11 Nisan 2012 Çarşamba

Bozuk Mevsim

           -Gidiyorum
           -…
 - Hoşça kal

   Giderken tüm yaşanmışlıkları cebime dolduruyorum. Bir sokakta, bir lambanın ışığında, kulağımda bir eski şarkı, kafamda vurgun yemiş düşünceler ve oyuncuları bozuk yaşam sahnesindeki rolümü oynuyorum. Rolüme doğaçlama katıyorum, zaten başka katacak bir şeyim yok. Bir ben bir de hayal kırıklıkları, bu şehrin karanlık sokaklarında ayaklarımı sürüye sürüye gidiyorum. Ellerim ceplerimde geride bıraktıklarıma el sallamamak için ellerimi saklamayı seçiyorum. Sessiz bir veda ve birkaç adım düzeneği ile ben gidiyorum. Kalbimin sadece kan pompalaması lazım bir süre ve beynim en çok görev ona düşüyor. Artık dizginleri ele almasının zamanı geldi çünkü…

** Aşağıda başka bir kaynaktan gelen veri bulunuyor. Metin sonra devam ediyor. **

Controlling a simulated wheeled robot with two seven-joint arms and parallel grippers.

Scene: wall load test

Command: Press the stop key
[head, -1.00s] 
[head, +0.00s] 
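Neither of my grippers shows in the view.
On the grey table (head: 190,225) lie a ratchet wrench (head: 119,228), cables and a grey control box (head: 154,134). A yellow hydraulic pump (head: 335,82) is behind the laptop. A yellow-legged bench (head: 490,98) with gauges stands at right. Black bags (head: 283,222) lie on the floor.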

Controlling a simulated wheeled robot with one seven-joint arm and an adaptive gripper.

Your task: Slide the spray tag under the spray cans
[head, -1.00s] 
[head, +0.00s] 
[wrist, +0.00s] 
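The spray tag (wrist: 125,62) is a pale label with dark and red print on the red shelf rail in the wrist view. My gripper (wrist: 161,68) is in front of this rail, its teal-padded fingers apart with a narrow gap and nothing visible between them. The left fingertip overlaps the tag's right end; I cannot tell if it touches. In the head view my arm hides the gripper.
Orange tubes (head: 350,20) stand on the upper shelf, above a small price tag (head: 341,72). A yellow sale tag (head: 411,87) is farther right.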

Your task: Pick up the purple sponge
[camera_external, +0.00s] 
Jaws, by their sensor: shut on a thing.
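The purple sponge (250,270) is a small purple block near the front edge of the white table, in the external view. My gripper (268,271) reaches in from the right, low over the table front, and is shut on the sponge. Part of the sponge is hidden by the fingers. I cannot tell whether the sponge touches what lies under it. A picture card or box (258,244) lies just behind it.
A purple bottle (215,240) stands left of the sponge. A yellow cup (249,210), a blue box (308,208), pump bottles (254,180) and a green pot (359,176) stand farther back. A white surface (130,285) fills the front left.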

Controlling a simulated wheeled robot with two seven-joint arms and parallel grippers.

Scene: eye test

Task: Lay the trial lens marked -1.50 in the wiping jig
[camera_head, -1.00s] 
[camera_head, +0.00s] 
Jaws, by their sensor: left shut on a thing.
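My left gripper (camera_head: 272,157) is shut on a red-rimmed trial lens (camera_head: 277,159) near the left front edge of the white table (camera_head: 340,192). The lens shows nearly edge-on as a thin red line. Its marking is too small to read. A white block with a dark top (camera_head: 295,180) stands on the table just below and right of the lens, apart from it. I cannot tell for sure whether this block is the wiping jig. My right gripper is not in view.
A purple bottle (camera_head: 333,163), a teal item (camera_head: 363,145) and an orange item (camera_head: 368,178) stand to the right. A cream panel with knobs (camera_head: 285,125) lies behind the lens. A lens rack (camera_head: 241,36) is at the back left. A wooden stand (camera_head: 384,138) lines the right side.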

   Giderken ağzımı sımsıkı kapalı tutuyorum, söyleyemediklerimi yutmak istiyorum ama kuru kuru olacak gibi değil. Bir destek arıyorum, bir şişe…  Lakin bu sefer şişenini içindeki her zamankinden değil. Sanki sahte.  Boğazımdan geçense sadece bir hayal, tıpkı panjuru kapatıp uyumak gibi, kısa süreli bir tatmin hissiyatı. Bir avuntu parçası, avuç içi yarası!

   Yıllarca, evet yıllar geçmiştir üzerinden, gitmekle ilgili unutulmayacak(peh!) bir yazı yazmak istemiştim. Ancak şimdi fark ediyorum ki öylesi bir yazı yazmak harcım değil. Birçoğunun harcı değil.  Gitmek basit bir eylem, basit ancak o an bize yüklediği anlam kimsenin bir daha sahip olamayacağı bir anlamdır.  Çünkü bir yerden sadece bir kere gidebilirsin, kalbin o teli sadece bir kere kopar ve o adımı, o kelimeyi asla geri alamazsın. Havada bir dev çığlığı yankılanır ama bir yaprak bile yerinden oynatamaz. Yaprak o an yaprak değildir zaten dev de devliğini kaybetmiştir.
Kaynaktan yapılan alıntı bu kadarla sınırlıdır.